A friend of mine who was a charter fishing boat captain used to write an article in his local monthly fishing magazine. One month his article was based on the randomness of catching fish. What day one chose to fish. Which route the captain chose to follow. Which way the wind was blowing, east or west. Much of someone’s enjoyment was based on how many of these random events broke in his customer’s favor.

I often think of random events in my own life. My wife and I recently celebrated our 31st wedding anniversary but the random events that put us together actually started 11 years beforehand. I was visiting some friends after college when another group of friends were there the same weekend. On Sunday morning as I was getting ready to drive back home, I ran into one from the latter group. We started talking about summer beach houses and I expressed interest in joining. Several month later a phone call led to a summer at the Jersey shore followed by a summer in Delaware which let to me moving to Northern Virginia where I eventually met my wife, ironically at a meeting to organize another summer beach house. If any of those random events had not taken place, my life and family would be completely different.

How does this random theory apply to investing?

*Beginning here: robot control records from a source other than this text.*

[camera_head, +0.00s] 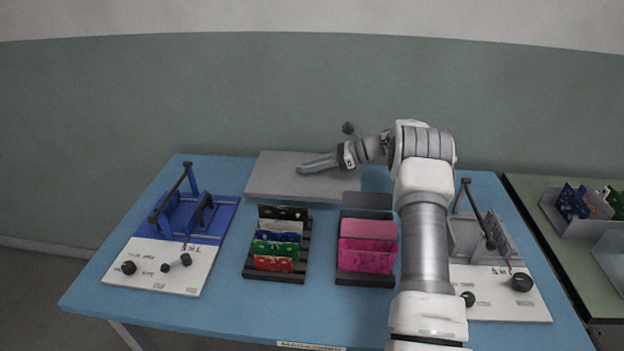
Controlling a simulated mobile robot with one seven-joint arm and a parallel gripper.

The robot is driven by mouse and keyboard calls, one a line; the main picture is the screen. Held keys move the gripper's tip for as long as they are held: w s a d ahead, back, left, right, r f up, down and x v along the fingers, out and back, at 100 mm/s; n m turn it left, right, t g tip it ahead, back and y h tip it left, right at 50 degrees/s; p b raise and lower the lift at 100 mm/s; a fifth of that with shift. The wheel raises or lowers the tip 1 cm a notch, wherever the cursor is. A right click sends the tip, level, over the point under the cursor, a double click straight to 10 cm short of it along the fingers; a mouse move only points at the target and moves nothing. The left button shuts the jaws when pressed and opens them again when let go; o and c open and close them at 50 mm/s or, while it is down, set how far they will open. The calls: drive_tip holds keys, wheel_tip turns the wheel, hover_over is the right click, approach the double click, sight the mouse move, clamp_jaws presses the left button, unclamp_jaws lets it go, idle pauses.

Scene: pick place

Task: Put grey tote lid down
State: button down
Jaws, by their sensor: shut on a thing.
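The grey tote lid (270,178) is a flat grey slab at the back middle of the blue table. It looks level and lies at or just above the table surface; I cannot tell whether it touches. My gripper (305,168) reaches in from the right over the lid, with its fingers pointing left. It is shut on the lid, though the grip point itself is hard to make out. My wrist and arm hide the area right of the lid.
The blue table (225,305) carries a black rack of coloured packets (277,249), a rack of pink packets (367,254), a blue fixture (190,215) at left and a grey fixture (465,238) at right. A green table (560,245) with bins stands far right.

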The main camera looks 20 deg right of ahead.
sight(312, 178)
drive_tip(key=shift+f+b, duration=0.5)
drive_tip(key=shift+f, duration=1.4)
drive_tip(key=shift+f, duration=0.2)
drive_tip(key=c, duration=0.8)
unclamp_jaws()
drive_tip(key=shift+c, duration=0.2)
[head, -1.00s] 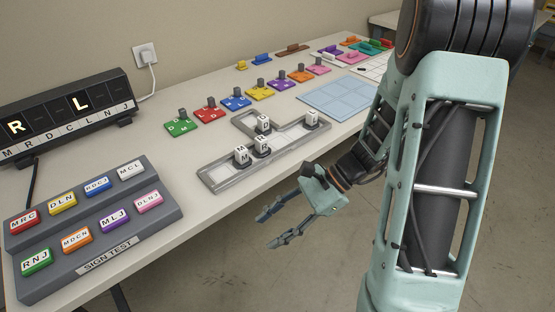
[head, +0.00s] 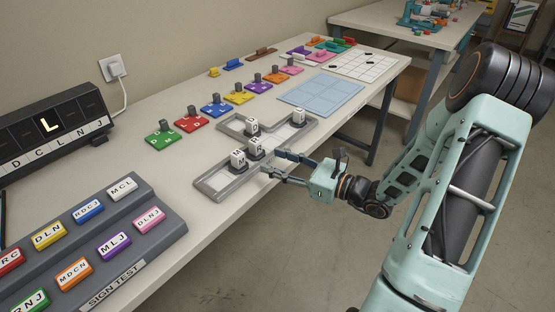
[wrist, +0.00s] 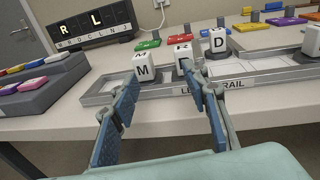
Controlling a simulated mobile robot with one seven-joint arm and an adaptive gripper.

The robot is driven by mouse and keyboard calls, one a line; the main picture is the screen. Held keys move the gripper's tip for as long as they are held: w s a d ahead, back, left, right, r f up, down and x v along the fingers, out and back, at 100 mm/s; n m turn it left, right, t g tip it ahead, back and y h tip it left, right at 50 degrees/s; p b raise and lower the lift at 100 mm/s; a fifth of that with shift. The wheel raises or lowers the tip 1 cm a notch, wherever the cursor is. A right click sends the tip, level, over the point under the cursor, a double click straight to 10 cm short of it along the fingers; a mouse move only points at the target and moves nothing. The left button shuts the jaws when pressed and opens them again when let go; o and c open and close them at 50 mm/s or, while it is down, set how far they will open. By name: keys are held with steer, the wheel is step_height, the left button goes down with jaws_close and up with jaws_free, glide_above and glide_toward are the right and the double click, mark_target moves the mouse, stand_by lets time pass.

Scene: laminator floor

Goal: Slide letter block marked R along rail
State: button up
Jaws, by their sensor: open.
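The grey letter rail (head: 222,184) lies on the table and carries several white letter blocks. Block R (head: 255,146) stands in the front track, right beside block M (head: 237,160). Block D (head: 251,126) stands behind R, and another white block (head: 298,117) is at the right. My gripper (head: 271,161) is open at the rail's front edge, its fingers pointing at the blocks. In the wrist view, M (wrist: 144,67) shows between the fingers, and the right fingertip overlaps R (wrist: 184,52), partly hiding its letter. I cannot tell whether it touches.
A dark sign box (head: 50,130) shows a lit L; in the wrist view it shows R and L (wrist: 80,25). A grey sign-test stand (head: 165,232) with coloured tags is at the front left. Coloured plates and a blue mat (head: 320,91) lie behind and right.

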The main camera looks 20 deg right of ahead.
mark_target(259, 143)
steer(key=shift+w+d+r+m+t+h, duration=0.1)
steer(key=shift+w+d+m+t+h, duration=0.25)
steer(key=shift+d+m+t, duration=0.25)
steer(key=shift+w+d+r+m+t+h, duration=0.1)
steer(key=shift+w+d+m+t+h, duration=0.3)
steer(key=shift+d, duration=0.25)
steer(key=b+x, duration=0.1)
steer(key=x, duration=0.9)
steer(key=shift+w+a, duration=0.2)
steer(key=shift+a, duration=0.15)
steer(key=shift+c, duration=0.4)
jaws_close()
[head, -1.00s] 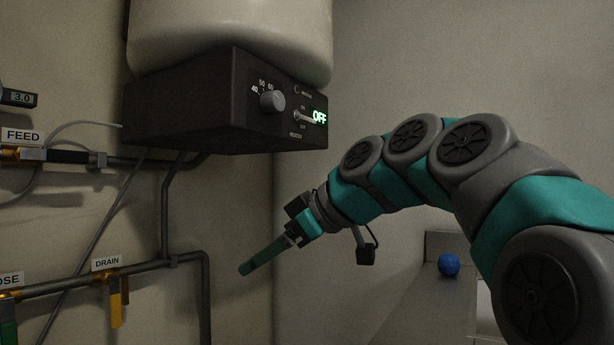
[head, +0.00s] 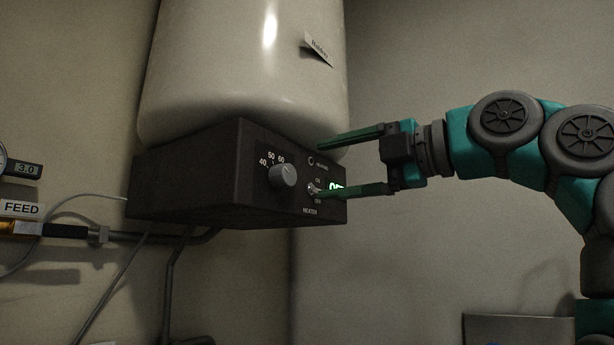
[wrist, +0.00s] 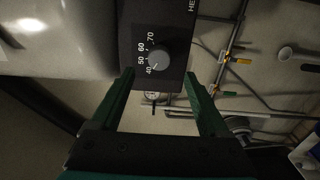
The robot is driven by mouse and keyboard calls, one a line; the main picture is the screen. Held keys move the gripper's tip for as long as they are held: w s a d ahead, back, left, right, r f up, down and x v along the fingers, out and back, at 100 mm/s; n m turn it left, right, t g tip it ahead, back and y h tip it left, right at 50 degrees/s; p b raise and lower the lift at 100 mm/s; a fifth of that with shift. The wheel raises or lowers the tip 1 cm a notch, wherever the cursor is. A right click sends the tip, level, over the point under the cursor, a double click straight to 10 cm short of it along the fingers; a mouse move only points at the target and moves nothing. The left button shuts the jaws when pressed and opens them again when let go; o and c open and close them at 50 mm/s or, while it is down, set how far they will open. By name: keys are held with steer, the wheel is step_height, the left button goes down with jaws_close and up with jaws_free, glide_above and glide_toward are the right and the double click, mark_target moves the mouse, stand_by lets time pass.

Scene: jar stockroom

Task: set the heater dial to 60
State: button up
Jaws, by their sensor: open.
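The heater's dark control box (head: 195,185) hangs under a white tank. Its grey round dial (head: 283,175) has a scale with 40, 50 and 60 visible in the head view. In the wrist view the dial (wrist: 158,57) also shows 70, and its pale mark seems to point near 40. My gripper (head: 317,169) is open and empty, to the right of the dial in the head view, fingers toward the panel. In the wrist view the dial lies ahead, between and just beyond the fingertips (wrist: 159,76).
A toggle switch (head: 313,190) marked ON and OFF sits beside the dial, close to the lower fingertip. Pipes and a FEED label (head: 22,208) are on the left wall.

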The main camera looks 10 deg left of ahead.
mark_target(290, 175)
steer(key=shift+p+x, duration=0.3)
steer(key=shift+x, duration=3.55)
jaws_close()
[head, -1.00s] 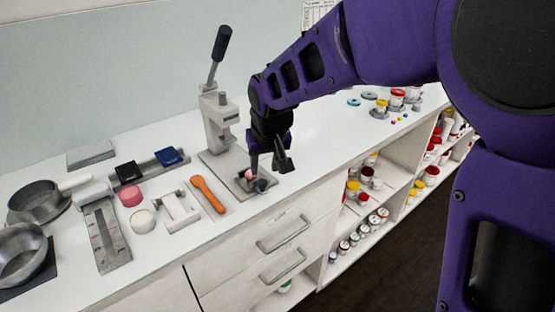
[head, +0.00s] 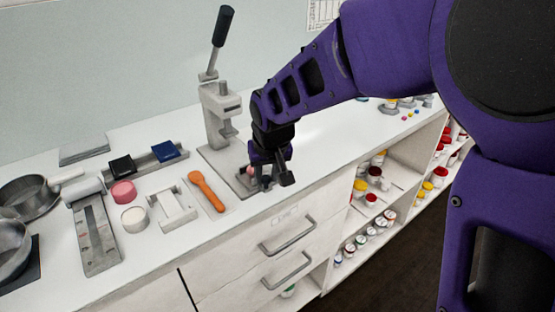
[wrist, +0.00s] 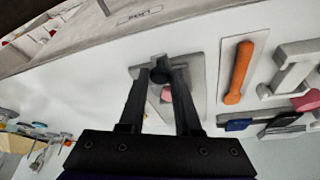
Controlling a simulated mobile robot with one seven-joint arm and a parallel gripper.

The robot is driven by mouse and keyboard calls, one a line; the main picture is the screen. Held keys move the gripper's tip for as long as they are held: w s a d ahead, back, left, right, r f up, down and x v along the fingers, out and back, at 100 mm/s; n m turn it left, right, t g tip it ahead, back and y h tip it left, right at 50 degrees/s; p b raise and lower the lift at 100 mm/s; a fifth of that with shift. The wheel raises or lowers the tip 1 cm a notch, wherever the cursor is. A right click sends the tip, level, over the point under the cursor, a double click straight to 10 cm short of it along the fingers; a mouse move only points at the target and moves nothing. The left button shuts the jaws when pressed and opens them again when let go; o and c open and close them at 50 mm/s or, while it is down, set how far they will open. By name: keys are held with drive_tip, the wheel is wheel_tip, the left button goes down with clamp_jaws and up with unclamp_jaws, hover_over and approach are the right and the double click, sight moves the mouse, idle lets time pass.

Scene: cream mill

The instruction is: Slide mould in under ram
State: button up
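The mould, a small grey piece with a pink filling (head: 248,171), sits near the front edge of the press's base plate (head: 213,152). The pink also shows in the wrist view (wrist: 166,94). Its round black knob (wrist: 159,75) lies between my fingertips. The press (head: 219,112), grey with a raised black-handled lever, stands behind and left of the mould, its ram above the plate. My gripper (head: 276,183) is low over the plate's front edge, fingers apart around the knob. It also shows in the wrist view (wrist: 163,72). Finger contact is unclear.
An orange spoon (head: 207,191) lies left of the base plate. Beyond it are a white frame (head: 172,206), a pink disc (head: 123,192), a white round pot (head: 134,218) and metal pans. The counter's front edge, above drawers, is close to my gripper.

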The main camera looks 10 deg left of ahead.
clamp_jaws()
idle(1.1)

Back in the 1990’s the Wall Street Journal ran a pros versus dart throws investment contest where a investment pro would select five stocks for the next six months versus a five random throws of darts at a stock listing page. This contest ran for about 14 years and the pros outperformed the darts more than sixty percent of the time. The pros also beat the Dow 30 average slightly more than half of the time during that same period.

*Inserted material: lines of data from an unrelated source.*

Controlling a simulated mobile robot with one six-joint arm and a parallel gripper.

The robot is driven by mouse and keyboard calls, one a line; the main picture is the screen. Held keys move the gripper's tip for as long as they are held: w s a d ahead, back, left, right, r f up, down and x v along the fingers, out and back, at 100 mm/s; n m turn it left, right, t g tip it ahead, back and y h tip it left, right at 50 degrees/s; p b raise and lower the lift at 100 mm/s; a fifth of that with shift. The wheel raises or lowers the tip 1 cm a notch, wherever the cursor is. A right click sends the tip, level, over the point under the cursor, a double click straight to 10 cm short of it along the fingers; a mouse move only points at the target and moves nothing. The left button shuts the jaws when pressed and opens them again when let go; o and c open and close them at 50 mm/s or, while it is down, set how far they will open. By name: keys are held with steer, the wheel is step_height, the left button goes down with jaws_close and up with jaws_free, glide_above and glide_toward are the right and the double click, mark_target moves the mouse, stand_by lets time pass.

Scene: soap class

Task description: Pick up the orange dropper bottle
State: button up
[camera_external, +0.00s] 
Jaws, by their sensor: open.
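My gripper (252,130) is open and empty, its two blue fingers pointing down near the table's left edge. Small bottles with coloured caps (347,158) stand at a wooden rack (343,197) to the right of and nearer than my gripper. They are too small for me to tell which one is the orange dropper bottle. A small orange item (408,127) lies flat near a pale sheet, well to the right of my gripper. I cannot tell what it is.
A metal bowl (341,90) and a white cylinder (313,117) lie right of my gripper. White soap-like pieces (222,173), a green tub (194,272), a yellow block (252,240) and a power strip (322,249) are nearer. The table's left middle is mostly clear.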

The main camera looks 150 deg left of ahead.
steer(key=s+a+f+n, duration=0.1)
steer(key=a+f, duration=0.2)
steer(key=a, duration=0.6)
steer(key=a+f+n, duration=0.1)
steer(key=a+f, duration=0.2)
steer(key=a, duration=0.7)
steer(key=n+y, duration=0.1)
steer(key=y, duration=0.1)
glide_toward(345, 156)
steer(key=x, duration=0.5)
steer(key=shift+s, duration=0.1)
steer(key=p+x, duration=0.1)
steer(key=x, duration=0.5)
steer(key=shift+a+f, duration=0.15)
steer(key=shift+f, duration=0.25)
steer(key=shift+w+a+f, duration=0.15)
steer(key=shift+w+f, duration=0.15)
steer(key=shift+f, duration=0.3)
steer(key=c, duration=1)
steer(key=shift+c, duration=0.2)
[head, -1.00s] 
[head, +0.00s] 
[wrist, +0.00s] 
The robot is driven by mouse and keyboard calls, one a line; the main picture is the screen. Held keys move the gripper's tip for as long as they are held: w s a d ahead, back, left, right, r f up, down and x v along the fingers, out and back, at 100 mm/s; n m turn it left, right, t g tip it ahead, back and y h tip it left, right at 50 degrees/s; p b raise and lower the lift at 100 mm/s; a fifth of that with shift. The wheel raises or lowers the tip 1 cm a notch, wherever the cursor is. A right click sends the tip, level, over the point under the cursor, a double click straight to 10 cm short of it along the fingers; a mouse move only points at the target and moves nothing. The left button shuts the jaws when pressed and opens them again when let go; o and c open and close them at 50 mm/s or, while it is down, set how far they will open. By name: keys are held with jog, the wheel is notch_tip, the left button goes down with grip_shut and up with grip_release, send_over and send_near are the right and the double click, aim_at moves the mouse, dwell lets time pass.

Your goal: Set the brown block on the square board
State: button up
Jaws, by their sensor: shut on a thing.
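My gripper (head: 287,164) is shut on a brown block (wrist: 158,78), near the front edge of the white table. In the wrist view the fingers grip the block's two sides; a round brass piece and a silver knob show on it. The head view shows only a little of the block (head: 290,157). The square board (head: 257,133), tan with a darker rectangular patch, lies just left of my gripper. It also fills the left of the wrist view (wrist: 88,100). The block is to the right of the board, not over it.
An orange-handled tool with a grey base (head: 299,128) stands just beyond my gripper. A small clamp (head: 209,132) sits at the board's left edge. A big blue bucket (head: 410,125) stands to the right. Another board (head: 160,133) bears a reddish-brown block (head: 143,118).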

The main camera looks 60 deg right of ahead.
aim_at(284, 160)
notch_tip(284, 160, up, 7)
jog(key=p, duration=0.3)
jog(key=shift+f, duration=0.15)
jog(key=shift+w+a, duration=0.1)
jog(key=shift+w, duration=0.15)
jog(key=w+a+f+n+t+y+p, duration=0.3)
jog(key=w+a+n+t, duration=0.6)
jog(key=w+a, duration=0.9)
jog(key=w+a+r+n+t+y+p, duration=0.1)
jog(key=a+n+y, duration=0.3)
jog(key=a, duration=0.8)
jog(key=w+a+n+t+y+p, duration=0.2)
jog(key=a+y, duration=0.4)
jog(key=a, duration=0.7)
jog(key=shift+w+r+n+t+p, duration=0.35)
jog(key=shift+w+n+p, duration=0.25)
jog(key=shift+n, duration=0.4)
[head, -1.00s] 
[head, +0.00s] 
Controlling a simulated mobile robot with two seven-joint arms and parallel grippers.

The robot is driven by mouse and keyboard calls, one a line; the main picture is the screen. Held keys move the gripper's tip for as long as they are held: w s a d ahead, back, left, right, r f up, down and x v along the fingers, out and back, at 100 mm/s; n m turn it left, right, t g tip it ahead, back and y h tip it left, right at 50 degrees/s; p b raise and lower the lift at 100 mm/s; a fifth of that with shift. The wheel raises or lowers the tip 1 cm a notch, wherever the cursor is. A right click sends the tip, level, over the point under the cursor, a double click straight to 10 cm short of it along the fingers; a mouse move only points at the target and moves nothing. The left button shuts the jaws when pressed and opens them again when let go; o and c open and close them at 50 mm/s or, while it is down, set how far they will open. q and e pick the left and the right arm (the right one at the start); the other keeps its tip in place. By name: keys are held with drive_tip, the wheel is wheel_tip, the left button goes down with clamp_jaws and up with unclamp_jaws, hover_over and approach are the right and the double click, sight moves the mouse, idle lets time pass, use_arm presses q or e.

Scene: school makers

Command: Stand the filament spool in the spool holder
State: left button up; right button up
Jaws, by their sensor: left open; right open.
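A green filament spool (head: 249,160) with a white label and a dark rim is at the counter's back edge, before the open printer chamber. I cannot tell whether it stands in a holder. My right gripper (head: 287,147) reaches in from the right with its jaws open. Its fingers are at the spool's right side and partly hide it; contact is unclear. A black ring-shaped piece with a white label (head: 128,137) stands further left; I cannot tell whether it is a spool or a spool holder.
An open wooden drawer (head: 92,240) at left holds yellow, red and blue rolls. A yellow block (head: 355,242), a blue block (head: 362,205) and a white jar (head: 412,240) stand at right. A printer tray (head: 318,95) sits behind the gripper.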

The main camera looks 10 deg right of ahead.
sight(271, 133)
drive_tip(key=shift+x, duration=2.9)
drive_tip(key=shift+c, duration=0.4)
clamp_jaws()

While all of life involves some randomness, having a plan increases the chances of success. Relying on the lucky choice is not a sound strategy. A plan helps to identify certain traits such as the amount of investment risk one is able to tolerate. Once that risk level is determined, the investor can invest in a portfolio that matches her risk tolerance. Having a long-term prospective helps the investor deal with the ups and down of the markets. This doesn’t guarantee success but a well-though out plan brings stability to the situation.

Without a plan or a roadmap, one could just get in the car and drive and eventually wind up where you want to be. It is more likely one will get there in less time and aggravation if they plan out a route first. The same holds true in investing and financial planning. Having a plan develops that roadmap. Plans, like life, need to be flexible because life will throw you curveball from time-to-time and one must be able to adjust.